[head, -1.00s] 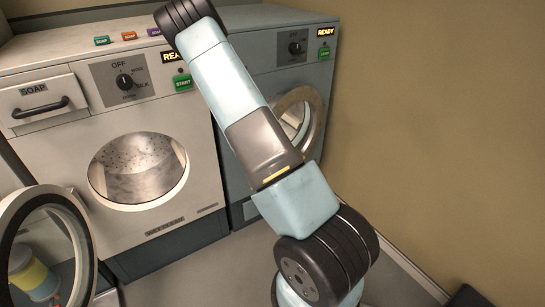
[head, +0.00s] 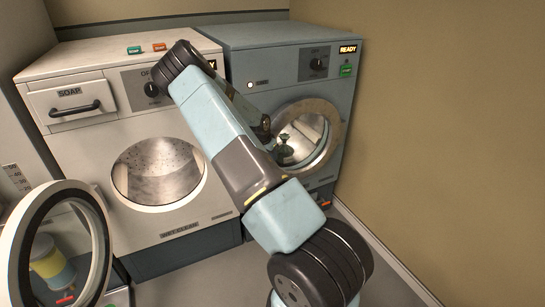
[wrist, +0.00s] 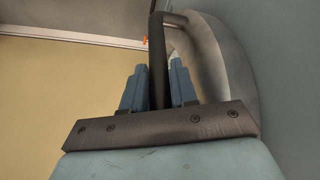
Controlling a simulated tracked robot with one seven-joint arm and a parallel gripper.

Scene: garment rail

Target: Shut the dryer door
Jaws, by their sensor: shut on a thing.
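The dryer (head: 262,68) is the blue-grey machine on the right in the head view. Its round door (head: 337,138) has a metal ring and a glass middle and lies close to the machine's front. I cannot tell whether it is fully shut. My gripper (head: 283,150) is at the left part of the door, partly hidden by my arm. In the wrist view, the dark door handle (wrist: 157,60) stands between the two blue fingers of my gripper (wrist: 158,85), which are shut on it. The door's metal ring (wrist: 215,60) curves just to the right of the handle.
The white washer (head: 85,150) stands left of the dryer, its round door (head: 95,235) swung open toward the front left. Small coloured tags (head: 134,50) lie on its top. A tan wall (head: 440,130) bounds the right side. Some floor (head: 215,277) is clear in front.

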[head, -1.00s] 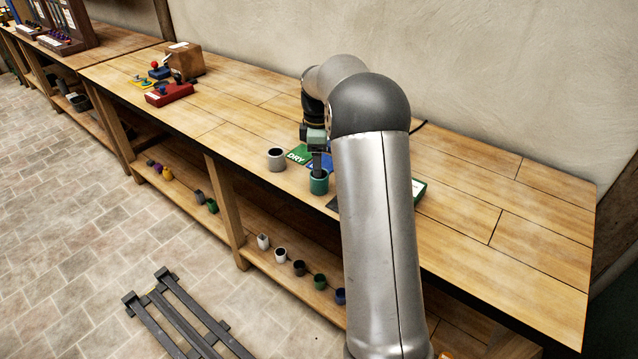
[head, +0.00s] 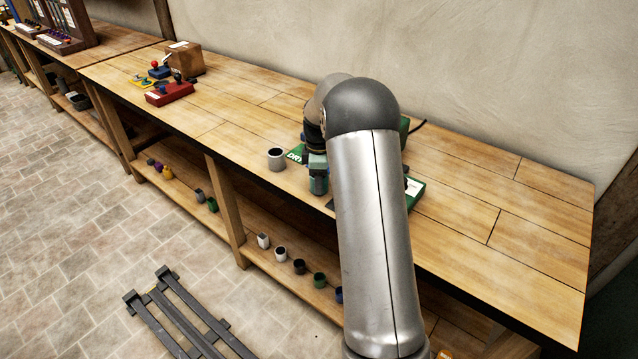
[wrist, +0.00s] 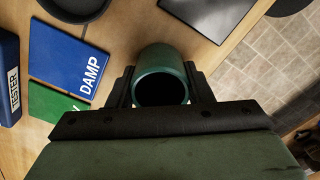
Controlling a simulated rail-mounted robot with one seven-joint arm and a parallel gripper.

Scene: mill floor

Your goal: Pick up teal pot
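The teal pot (head: 319,186) stands upright near the front edge of the bench, partly hidden by my gripper and arm in the head view. In the wrist view the teal pot (wrist: 157,58) lies between my two dark fingers, its dark mouth facing the camera. My gripper (wrist: 160,82) has one finger on each side of the pot, very close to its wall. I cannot tell whether the fingers press on it or stand slightly apart. No lift off the bench is visible.
A grey pot (head: 276,159) stands just left. A blue DAMP card (wrist: 69,57), a green card (wrist: 50,103) and a blue tester (wrist: 8,75) lie beside the teal pot. A dark flat plate (wrist: 205,14) is on the other side. Several small pots line the lower shelf (head: 255,262).

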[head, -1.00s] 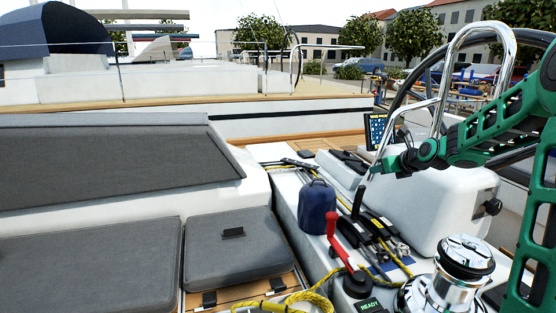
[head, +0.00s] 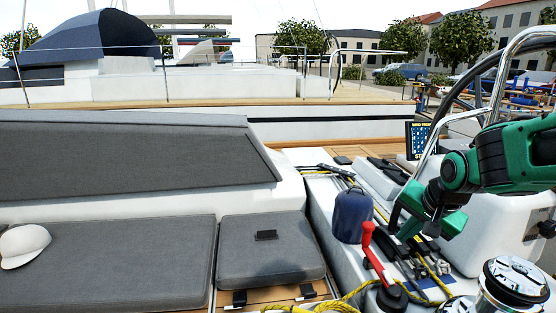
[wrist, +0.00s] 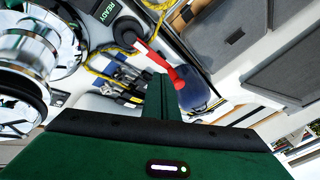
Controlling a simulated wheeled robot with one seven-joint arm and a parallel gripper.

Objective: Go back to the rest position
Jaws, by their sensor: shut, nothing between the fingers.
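My gripper (head: 411,226) hangs at the right of the head view, on my green and black arm. It is above the cockpit side with the black clutches and lines. Its fingers are together and empty, and they show as one green strip in the wrist view (wrist: 160,98). A dark blue bag-like object (head: 352,214) is left of the gripper, and a red-handled lever (head: 369,243) stands below and left of it. No contact with either can be made out.
Chrome winches (head: 508,289) stand at lower right. A steel rail (head: 497,82) and the wheel rise beside my arm. Yellow rope (head: 350,297) lies at the front. Grey cushions (head: 130,255) fill the left, with a white cap (head: 24,245) on one. A screen (head: 417,140) is behind.

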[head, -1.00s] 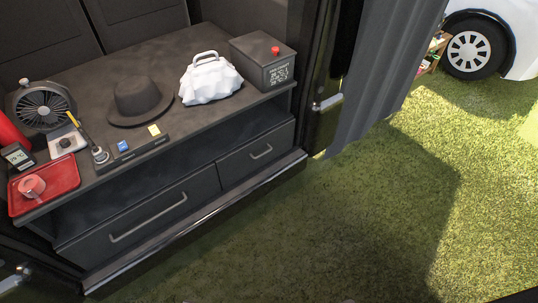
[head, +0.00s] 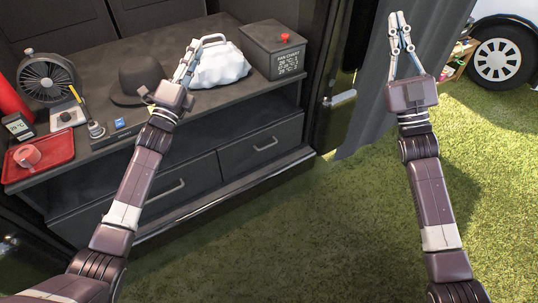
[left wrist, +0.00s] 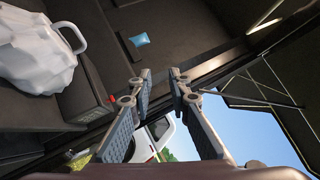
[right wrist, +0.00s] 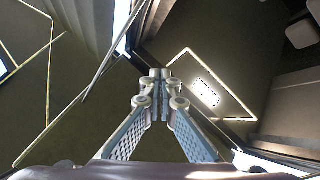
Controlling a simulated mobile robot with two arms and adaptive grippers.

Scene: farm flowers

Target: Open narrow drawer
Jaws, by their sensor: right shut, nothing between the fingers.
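The narrow drawer (head: 258,146) is the shorter right-hand drawer in the dark cabinet. It looks closed in the head view, with a grey bar handle (head: 265,144) on its front. My left gripper (head: 193,44) is raised above the countertop, up and left of this drawer, and overlaps the white bag in the head view. Its fingertips are a little apart and empty in the left wrist view (left wrist: 160,76). My right gripper (head: 400,17) is raised in front of the grey curtain, right of the cabinet. Its fingertips meet in the right wrist view (right wrist: 160,76).
The wide drawer (head: 135,200) is left of the narrow one. The countertop holds a black hat (head: 140,75), the white bag (head: 222,65), a dark box (head: 272,50), a fan (head: 47,78) and a red tray (head: 58,152). Grass (head: 290,235) lies open before the cabinet.

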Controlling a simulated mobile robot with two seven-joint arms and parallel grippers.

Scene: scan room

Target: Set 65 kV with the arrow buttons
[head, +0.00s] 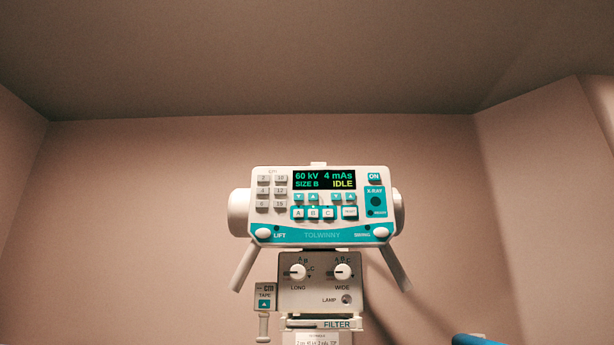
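The X-ray unit's control panel (322,235) faces me in the middle of the head view. Its display (324,180) reads 60 kV, 4 mAs, SIZE B and IDLE. A pair of teal arrow buttons, down (298,198) and up (313,198), sits under the kV reading. A second arrow pair, down (336,198) and up (350,198), sits under the mAs reading. Neither of my grippers is in view, and nothing covers the panel.
Below the panel is a collimator box (318,272) with LONG and WIDE knobs. A TAPE unit (264,296) hangs at its left. Grey handles (243,269) slant down on both sides. A blue object (474,340) shows at the bottom right edge. Air around the panel looks clear.

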AIM OF THE TASK → State the count of lines holding the string "arms" in the listing above, and nothing else.

THE ANSWER → 2